Que el gen democrático de los venezolanos, que llevan en el ADN, se acopla bastante bien con el del despotismo, que parece determinante de su carácter. Y no se trata sólo de militares atorrantes, sino de los civiles que les sirven de perfecta contrapartida.
La verdad sea dicha: hay gente a la que le gusta la dictadura y que prefieren la certeza del verticalismo mil veces antes que las incertidumbres de la libertad; la univocidad de una orden que la ambigüedad de una deliberación; una concisa directiva, aunque sea equivocada, a la inconsistencia de múltiples alternativas.
Ante circunstancias ambientales tan adversas hay respuestas tradicionales. La más común, es el llamado a las catacumbas. En sus variantes que son, una, lo que los filósofos gustan ilustrar como el refugio en el “jardín interior”, que es algo así como cultivar el espíritu en espera de momentos más propicios.
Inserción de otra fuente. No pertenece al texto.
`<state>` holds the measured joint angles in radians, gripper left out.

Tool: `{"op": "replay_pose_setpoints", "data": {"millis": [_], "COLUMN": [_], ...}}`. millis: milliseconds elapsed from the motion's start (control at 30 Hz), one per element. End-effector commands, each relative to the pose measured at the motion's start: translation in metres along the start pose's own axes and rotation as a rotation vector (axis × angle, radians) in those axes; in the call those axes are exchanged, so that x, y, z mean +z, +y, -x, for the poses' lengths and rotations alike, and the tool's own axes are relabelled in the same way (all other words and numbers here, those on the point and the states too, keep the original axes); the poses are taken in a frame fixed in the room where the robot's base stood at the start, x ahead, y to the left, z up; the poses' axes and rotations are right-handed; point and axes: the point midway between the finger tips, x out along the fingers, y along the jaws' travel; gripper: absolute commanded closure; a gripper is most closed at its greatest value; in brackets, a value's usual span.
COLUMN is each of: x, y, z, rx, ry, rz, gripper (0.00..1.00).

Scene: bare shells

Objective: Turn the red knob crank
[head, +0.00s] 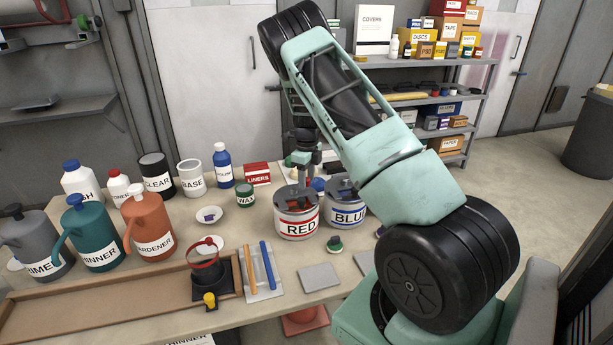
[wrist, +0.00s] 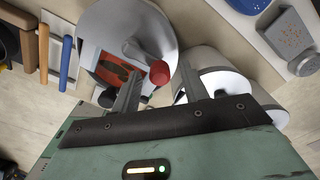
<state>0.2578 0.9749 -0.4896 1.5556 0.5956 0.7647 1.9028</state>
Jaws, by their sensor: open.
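The red knob (wrist: 160,72) of the crank shows in the wrist view, on the grey lid of the can marked RED (head: 296,222). The same can fills the upper middle of the wrist view, with an orange-red opening (wrist: 112,68) in its lid. My gripper (wrist: 161,68) is open, its two fingers pointing toward the lid on either side of the knob in the picture. I cannot tell whether they touch it. In the head view my gripper (head: 300,180) comes down over the RED can, and I cannot make out the knob there.
A can marked BLUE (head: 347,214) stands close on the right of the RED can. A green WAX tin (head: 245,195) and a white dish (head: 209,215) are to the left. Blue and orange rods (head: 268,265) lie in front. Jugs (head: 148,225) crowd the left side.

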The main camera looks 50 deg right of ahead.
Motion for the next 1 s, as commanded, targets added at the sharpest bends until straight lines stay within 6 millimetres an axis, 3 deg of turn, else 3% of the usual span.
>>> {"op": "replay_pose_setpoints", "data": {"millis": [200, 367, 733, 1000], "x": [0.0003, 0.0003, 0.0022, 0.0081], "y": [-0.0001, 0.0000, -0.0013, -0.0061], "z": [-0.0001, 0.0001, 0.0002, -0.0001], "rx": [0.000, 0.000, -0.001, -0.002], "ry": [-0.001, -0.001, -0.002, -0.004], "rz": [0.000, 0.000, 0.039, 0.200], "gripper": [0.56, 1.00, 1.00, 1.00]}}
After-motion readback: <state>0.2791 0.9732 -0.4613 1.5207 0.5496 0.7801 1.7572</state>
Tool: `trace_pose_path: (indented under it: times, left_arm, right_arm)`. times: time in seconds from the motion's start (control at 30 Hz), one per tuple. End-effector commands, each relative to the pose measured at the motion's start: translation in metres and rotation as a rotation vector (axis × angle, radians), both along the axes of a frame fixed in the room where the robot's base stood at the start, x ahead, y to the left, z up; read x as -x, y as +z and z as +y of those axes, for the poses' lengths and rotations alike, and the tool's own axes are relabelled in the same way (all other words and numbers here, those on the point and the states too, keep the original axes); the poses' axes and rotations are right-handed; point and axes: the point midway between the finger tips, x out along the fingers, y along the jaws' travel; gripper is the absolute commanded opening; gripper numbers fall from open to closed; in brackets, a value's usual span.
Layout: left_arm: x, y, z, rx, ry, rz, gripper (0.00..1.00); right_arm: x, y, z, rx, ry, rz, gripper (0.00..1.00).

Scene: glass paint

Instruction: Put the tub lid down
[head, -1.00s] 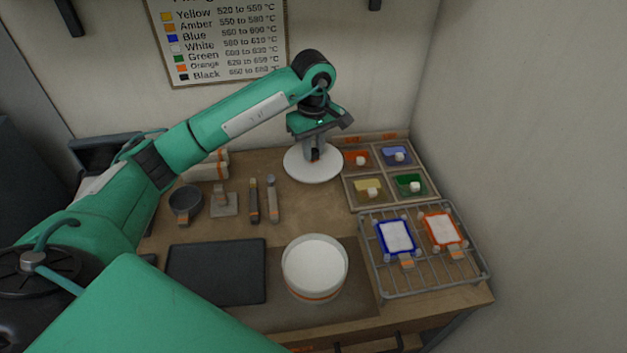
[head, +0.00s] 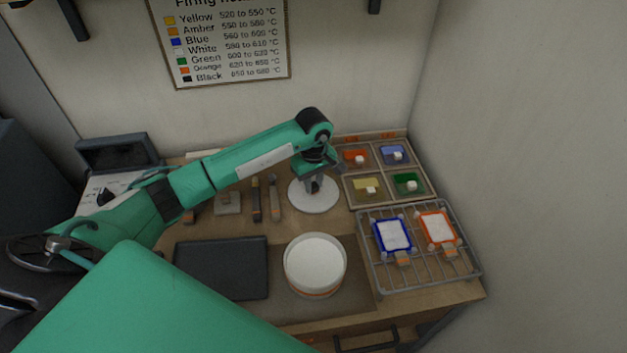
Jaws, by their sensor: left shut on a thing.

La otra, es la actividad clandestina, puesto que lo que haya que hacer no puede proclamarse a la luz pública “que todo lo oscurece”. Pero ésta ya emparenta con la acción política.
Para cambiar las cosas está la resistencia a la opresión, que es un derecho humano fundamental, inalienable e imprescriptible. También con sus variantes: pasiva, que consiste en no hacer nada que favorezca los fines de la tiranía; y activa, hacer todo aquello que los perjudique.
Finalmente existe el recurso a la contestación, que consiste en el análisis y la refutación de los argumentos de la propaganda oficial, incluyendo las bases teóricas en que pretende el discurso totalitario asentar su dominio espiritual.
Esto implica un combate cultural contra la doctrina comunista y, lo que será más difícil por su arraigo internacional, su modalidad socialdemócrata, porque ambas conducen a lo mismo: al desconocimiento de derechos humanos individuales como libertad, propiedad, seguridad e igualdad, en la diversidad.
El nacionalsocialismo y el comunismo fueron la mayor tragedia del Siglo XX y debieron quedarse allá. Sin embargo, como en un parque jurásico, amenazan con confiscarnos el presente.